Europe’s main challenge, which it has been battling for a number of years, is the phenomenon of national populism. Populist parties have gained record electoral results in Italy, Sweden and Austria within the European region. 

Radical Left and Green parties are also making great strides in some countries, but they are not having the same impact as the extreme right. Democracies that have always been resistant to this political force are seeing this trend once more. 

In the Nineties the rumour was that four European democracies would never fall. These were Sweden and Holland, as they were historically liberal; the UK because of its strong political institutions and its civic culture; and, Germany, because of the stigma left by the Second World War. 

However, 20 years later, we see that each one of these countries has experienced a popular rebellion. Pim Fortuyn, followed by Geert Wilders in Holland; the Swedish Democrats who lately broke a new voting record; and, also, the Alternative für Deutschland, which has more than 90 seats in the Bundestag and 15 out of the 16 parliaments of German states. In the UK, Nigel Farage managed to bring the country to a referendum about the membership of the UK in the EU where the majority of the citizens voted for Brexit. 

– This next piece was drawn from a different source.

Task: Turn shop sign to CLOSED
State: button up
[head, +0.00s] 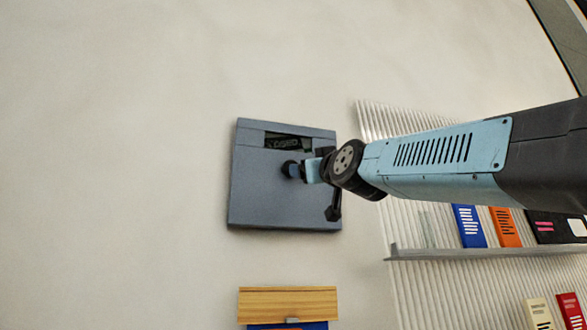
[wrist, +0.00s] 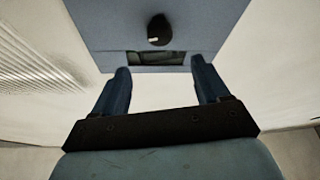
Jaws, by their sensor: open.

What is actually happening? National populism is mainly concerned about four social changes that have deep roots. 

First, there is a lack of trust in politics, made worse by populist leaders who are portraying themselves and their fans as victims of a political system that has become less representative of the main bodies. 

Second, many people are worried about the demise of national culture and life values in the context of the issues of immigration and ethnic changes. 

Coupled with this lack of trust and fear there are concerns that are related to deprivation, lack of work and financial income, together with a strong sense that the populists and the ethnic social group are being left behind at their own expense in society. 

Finally, a number of political systems in the West are having to face a new era, where the bonds between voters and traditional parties have been loosened. Consequently, the road to new political challengers is even more open. 

When these four currents are observed in more detail, it is evident that there is nothing temporary about nationalist populism. Those who are hoping for a new politics that would be central and liberal will remain disappointed. It is likely that we will be living in times of big changes in the coming years.